▸ WHAT YOU HAVE TO DO:
Report how many lines include the word "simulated", and nothing besides that number.

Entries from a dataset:

_ _ _

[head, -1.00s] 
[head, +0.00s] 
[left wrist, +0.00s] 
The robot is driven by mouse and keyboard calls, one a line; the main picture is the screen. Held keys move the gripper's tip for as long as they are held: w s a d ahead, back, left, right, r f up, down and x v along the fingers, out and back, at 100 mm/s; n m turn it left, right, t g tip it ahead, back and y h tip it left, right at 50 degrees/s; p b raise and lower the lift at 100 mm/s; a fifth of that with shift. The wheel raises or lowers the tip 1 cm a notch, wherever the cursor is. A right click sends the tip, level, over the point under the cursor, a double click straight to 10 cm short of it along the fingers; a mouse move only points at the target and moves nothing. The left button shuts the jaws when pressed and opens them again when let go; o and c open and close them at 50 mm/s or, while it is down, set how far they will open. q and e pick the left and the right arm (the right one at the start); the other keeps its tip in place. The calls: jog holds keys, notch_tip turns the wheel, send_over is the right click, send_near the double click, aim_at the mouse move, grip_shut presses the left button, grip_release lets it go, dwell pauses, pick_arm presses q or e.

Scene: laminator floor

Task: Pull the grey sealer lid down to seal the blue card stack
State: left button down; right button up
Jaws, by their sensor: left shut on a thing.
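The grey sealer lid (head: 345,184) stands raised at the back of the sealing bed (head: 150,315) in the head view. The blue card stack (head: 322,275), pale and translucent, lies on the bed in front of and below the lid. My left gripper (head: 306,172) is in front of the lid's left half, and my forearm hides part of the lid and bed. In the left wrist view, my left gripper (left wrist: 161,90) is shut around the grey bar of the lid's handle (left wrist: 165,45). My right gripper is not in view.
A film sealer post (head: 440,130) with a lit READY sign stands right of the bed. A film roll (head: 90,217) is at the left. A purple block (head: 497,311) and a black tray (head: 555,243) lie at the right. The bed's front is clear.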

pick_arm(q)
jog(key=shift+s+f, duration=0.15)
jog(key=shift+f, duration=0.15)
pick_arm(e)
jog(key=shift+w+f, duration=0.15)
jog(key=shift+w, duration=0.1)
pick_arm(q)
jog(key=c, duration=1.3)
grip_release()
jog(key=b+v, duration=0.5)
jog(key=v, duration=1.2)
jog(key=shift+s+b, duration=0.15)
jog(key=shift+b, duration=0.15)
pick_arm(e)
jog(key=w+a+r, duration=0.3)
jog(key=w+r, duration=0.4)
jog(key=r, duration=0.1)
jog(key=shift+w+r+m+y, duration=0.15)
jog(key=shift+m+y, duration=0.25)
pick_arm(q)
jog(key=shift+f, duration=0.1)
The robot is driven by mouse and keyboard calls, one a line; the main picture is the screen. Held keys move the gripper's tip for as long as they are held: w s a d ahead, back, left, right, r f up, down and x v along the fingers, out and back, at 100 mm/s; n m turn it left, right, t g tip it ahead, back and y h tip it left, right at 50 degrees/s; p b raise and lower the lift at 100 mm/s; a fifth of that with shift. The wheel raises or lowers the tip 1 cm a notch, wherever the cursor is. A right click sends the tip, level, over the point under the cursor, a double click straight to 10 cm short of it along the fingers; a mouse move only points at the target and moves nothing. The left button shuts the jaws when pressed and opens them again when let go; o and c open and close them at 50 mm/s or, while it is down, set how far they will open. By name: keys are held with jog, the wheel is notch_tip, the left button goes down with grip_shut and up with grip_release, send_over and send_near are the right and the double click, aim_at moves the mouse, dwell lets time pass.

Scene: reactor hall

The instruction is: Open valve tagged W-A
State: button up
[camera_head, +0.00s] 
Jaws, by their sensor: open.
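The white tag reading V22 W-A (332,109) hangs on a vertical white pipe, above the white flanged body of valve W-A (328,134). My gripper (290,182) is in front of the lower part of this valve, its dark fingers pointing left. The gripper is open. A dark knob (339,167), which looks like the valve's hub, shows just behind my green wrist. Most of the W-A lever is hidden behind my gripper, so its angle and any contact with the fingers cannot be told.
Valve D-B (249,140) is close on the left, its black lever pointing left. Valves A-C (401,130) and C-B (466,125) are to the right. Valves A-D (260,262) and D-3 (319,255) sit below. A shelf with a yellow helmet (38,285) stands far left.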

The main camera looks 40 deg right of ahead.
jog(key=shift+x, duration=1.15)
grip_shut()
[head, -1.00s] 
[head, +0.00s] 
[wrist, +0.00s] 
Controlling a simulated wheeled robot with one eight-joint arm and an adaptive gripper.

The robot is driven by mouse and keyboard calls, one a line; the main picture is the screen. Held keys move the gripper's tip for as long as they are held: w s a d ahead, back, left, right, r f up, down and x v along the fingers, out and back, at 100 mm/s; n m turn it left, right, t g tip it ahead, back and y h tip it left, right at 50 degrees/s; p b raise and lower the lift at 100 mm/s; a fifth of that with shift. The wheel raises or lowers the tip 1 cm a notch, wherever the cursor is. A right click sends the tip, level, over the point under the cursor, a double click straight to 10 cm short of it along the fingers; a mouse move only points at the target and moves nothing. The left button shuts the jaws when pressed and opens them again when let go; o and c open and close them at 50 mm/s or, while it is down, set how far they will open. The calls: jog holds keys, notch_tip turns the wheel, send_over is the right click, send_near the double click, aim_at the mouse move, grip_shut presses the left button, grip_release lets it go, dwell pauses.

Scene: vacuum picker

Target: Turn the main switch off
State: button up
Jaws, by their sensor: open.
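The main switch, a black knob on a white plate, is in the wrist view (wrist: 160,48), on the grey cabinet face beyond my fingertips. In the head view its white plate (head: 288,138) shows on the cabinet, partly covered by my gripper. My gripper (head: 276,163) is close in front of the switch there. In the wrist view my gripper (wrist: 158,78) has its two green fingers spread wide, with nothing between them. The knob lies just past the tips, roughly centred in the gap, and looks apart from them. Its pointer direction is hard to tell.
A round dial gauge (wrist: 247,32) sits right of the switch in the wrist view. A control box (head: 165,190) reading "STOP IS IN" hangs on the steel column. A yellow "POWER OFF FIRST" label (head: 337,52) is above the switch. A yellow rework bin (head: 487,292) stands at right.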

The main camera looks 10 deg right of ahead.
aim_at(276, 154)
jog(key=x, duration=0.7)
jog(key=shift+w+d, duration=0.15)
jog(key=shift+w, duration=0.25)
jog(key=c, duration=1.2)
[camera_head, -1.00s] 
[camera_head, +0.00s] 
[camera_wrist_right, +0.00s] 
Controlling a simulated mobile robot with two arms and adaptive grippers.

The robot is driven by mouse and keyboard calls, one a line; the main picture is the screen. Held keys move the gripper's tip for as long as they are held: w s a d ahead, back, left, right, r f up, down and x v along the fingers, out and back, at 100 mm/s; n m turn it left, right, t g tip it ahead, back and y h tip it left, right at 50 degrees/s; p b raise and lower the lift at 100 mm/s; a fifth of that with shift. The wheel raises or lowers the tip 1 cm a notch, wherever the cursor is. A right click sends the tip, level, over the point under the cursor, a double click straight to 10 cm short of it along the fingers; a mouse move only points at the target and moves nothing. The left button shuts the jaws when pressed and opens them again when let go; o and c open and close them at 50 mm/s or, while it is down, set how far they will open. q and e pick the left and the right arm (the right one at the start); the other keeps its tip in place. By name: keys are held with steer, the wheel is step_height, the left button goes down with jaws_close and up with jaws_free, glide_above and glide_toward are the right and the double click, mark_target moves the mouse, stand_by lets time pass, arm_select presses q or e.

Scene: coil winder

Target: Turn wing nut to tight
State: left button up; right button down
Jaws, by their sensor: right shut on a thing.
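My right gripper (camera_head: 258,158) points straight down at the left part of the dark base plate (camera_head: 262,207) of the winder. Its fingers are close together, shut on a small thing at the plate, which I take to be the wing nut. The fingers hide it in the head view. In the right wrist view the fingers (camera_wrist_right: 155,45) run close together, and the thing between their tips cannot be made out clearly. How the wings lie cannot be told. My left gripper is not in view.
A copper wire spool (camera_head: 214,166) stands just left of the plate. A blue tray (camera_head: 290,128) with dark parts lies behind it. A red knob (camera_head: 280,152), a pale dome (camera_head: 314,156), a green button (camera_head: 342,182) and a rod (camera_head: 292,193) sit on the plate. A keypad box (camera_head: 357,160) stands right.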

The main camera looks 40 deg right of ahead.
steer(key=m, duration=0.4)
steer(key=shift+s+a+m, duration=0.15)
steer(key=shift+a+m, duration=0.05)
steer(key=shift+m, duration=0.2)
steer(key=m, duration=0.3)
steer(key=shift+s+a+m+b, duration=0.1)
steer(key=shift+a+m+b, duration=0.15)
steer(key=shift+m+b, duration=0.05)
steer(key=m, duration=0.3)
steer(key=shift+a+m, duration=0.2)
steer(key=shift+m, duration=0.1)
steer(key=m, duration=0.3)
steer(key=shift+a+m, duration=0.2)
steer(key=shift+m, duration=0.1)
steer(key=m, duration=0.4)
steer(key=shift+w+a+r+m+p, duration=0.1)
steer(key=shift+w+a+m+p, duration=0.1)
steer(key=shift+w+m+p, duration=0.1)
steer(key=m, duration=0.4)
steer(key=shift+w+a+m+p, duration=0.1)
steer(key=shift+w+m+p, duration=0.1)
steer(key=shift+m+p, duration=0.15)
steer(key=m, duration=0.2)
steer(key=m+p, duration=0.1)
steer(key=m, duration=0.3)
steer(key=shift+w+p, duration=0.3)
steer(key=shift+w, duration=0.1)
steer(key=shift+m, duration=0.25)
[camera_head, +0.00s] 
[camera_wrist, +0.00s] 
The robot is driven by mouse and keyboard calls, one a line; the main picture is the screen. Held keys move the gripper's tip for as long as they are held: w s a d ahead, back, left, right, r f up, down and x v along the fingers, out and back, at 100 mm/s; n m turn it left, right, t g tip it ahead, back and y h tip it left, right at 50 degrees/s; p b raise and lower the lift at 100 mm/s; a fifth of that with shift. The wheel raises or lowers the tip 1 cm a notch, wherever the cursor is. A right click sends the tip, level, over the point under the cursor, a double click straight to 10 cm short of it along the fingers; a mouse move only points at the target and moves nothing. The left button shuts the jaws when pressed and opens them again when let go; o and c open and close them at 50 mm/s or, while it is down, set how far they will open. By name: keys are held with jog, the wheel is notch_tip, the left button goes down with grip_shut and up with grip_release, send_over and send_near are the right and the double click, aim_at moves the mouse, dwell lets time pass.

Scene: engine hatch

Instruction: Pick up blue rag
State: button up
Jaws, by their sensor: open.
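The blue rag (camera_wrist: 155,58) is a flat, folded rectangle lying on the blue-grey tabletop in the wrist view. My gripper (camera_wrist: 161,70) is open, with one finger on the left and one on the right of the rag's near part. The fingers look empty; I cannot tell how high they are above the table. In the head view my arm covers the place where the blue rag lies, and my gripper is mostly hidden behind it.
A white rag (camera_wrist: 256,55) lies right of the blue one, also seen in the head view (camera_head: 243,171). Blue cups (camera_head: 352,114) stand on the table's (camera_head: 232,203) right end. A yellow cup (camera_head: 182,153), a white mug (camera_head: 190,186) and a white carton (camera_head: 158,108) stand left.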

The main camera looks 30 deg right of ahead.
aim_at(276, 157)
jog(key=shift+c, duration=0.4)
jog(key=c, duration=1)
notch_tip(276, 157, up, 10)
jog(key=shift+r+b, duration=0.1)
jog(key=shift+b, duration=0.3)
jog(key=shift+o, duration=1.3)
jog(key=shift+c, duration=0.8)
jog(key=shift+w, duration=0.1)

_ _ _

▸ PROBLEM SOLUTION:
2